MATERIAL FOR THIS EXERCISE:
######

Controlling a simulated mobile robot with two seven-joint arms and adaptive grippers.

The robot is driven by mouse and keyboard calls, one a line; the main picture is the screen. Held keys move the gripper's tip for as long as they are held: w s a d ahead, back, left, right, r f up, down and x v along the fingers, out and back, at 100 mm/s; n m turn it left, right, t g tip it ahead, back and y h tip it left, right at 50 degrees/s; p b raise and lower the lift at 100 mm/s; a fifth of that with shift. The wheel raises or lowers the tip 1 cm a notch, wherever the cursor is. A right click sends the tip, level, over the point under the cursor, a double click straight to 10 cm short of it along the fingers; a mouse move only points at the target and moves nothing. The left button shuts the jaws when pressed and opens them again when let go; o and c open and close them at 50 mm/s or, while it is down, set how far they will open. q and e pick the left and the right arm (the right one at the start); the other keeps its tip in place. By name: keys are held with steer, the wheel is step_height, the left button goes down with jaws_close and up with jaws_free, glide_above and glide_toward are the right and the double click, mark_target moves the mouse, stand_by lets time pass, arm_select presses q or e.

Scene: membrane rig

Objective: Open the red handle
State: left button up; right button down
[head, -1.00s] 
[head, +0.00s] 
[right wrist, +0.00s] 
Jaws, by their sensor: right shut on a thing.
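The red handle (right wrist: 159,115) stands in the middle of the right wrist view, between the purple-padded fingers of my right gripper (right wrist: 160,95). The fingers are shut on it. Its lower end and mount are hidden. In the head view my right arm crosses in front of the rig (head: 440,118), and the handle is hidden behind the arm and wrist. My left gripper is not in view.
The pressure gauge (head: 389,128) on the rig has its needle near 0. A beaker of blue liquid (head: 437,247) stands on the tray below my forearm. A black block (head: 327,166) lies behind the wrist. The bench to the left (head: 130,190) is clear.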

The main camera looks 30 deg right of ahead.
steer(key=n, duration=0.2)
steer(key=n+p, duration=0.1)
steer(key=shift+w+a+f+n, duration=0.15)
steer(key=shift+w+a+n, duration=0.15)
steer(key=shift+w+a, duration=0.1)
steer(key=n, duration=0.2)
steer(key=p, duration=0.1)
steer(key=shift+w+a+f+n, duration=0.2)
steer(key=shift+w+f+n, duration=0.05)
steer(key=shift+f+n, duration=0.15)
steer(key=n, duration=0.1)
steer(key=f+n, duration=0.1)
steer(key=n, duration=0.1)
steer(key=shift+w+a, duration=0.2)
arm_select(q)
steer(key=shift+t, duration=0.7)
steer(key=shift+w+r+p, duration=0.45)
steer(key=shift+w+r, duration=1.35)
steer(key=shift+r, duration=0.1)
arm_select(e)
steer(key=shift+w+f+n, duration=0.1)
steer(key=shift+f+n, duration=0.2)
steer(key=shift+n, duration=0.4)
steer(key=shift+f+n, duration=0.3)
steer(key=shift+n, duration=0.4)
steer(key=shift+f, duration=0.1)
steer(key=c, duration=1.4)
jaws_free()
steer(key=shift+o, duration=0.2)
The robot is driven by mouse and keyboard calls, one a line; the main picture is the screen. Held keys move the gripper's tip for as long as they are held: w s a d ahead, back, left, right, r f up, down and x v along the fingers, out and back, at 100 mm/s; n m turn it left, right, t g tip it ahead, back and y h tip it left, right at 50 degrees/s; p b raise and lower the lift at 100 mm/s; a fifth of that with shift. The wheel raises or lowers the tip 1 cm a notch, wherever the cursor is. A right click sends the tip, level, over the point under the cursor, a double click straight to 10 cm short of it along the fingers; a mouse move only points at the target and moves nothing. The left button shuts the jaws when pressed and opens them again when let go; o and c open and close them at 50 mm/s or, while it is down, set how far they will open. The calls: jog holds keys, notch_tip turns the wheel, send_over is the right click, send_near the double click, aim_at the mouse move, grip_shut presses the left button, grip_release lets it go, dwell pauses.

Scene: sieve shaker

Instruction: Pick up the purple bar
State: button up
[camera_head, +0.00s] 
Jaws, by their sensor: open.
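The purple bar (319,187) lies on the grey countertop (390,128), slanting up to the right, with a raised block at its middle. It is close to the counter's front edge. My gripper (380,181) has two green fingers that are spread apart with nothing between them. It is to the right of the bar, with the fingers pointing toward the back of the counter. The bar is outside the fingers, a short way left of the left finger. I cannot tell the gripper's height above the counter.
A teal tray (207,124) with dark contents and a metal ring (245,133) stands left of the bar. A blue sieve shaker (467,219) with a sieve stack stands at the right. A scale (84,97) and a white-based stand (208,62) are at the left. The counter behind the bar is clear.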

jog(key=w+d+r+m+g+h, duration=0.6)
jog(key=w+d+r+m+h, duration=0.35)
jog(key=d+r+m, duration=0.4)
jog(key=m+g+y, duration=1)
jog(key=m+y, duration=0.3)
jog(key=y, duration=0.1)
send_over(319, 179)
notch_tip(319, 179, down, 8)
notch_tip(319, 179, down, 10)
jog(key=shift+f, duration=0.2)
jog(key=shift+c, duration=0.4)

######

PROBLEM REQUIREMENTS: Return the lines beginning at the one that contains "Scene: sieve shaker" and continuing through the last line of the data, exactly as they stand and without any others.

ANSWER FOR THE TASK:
Scene: sieve shaker

Instruction: Pick up the purple bar
State: button up
[camera_head, +0.00s] 
Jaws, by their sensor: open.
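The purple bar (319,187) lies on the grey countertop (390,128), slanting up to the right, with a raised block at its middle. It is close to the counter's front edge. My gripper (380,181) has two green fingers that are spread apart with nothing between them. It is to the right of the bar, with the fingers pointing toward the back of the counter. The bar is outside the fingers, a short way left of the left finger. I cannot tell the gripper's height above the counter.
A teal tray (207,124) with dark contents and a metal ring (245,133) stands left of the bar. A blue sieve shaker (467,219) with a sieve stack stands at the right. A scale (84,97) and a white-based stand (208,62) are at the left. The counter behind the bar is clear.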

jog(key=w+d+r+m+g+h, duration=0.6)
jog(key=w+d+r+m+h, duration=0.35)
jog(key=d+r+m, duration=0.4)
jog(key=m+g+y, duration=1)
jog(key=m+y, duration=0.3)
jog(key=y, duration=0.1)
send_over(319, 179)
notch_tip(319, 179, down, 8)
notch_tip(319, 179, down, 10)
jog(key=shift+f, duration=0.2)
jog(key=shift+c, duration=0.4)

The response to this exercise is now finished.